The George W. Bush administration, the Congress, and the Federal Reserve under then-Chairman Alan Greenspan could have reversed or even slowed this trade policy approach in order to restore these crucial domestic sources of income- and wealth-creation. Instead, they decided to double down on the offshoring. But to enable consumers (who are after all voters) to preserve their living standards, they decided to create then-unprecedented amounts of easy money, which made possible substituting borrowings (typically based on the bubble-ized home prices) for inadequate paychecks. Until that bubble’s inevitable bursting, the results were widely praised as having produced an economy whose “fundamentals” were “strong.“
Once the crisis struck, the Fed and other major world central banks have sought to reestablish and preserve national and global economic momentum through yet greater money printing and thus credit-creation. National governments in the United States (during President Obama’s first year in office) and especially in China lent a big hand through stimulus programs aimed at creating new government-supported demand for goods and services, and therefore for workers.
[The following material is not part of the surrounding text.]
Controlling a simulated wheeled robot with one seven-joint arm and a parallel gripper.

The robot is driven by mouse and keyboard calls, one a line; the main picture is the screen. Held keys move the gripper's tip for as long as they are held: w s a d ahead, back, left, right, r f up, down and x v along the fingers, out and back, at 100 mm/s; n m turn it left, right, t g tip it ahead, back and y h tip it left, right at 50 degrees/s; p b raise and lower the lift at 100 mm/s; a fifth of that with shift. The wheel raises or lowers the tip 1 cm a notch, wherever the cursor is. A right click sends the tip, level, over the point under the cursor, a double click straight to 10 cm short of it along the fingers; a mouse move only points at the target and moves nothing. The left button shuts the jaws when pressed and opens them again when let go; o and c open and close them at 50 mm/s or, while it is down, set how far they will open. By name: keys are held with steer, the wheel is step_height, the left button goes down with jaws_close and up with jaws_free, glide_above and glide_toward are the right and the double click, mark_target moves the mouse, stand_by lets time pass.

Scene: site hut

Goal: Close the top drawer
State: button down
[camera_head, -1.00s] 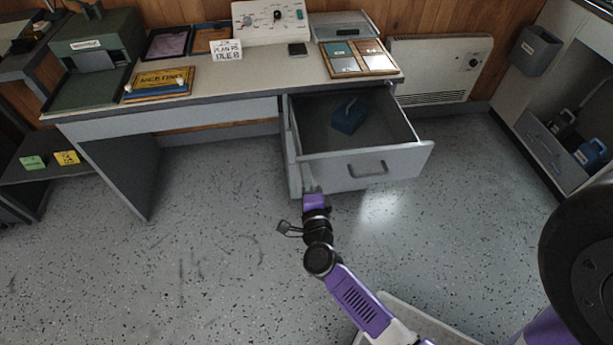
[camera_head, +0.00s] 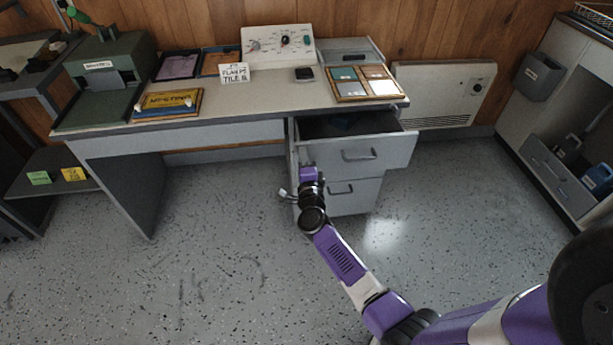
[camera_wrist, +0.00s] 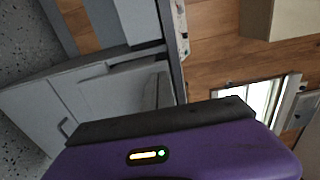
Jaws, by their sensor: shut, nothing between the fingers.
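The top drawer (camera_head: 390,152) of the grey desk (camera_head: 200,118) is partly open, its front standing out from the cabinet. The lower drawer (camera_head: 352,196) is shut. My gripper (camera_head: 306,168) is at the left part of the top drawer's front, close to or touching it; I cannot tell which. It is shut and holds nothing. In the wrist view my purple gripper housing (camera_wrist: 170,155) fills the bottom, and the fingertips are hidden.
The desktop holds a control box (camera_head: 278,44), a yellow sign (camera_head: 168,101) and framed tiles (camera_head: 364,82). A wall heater (camera_head: 445,92) and a grey cabinet (camera_head: 550,165) stand to the right. The floor before the desk is clear.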

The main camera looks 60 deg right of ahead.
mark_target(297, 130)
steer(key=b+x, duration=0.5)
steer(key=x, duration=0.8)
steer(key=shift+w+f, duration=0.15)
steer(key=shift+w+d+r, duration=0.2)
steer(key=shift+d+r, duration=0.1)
Seven years later, the results are in, and it’s fair to say that they have produced growth and employment levels that keep lagging historical standards not only in the United States, but everywhere. In fact, largely because the Fed so quickly and energetically capitalized on its massive credit-creation powers, America is a conspicuous out-performer. But as I’ve also pointed out, the makeup of the U.S. economy still strongly resembles that of the housing- and consumption-heavy bubble decade, which is why a more compelling description of America’s situation is not “ho-hum recovery” but “secular stagnation.” This concept, popularized by former Clinton-era Treasury Secretary and Obama chief economic adviser Larry Summers, holds that the nation has lost so much productive oomph that it’s forced to rely on Fed-created bubbles for whatever growth it can muster – and thus to run the ongoing risks of bubble-bursting as well.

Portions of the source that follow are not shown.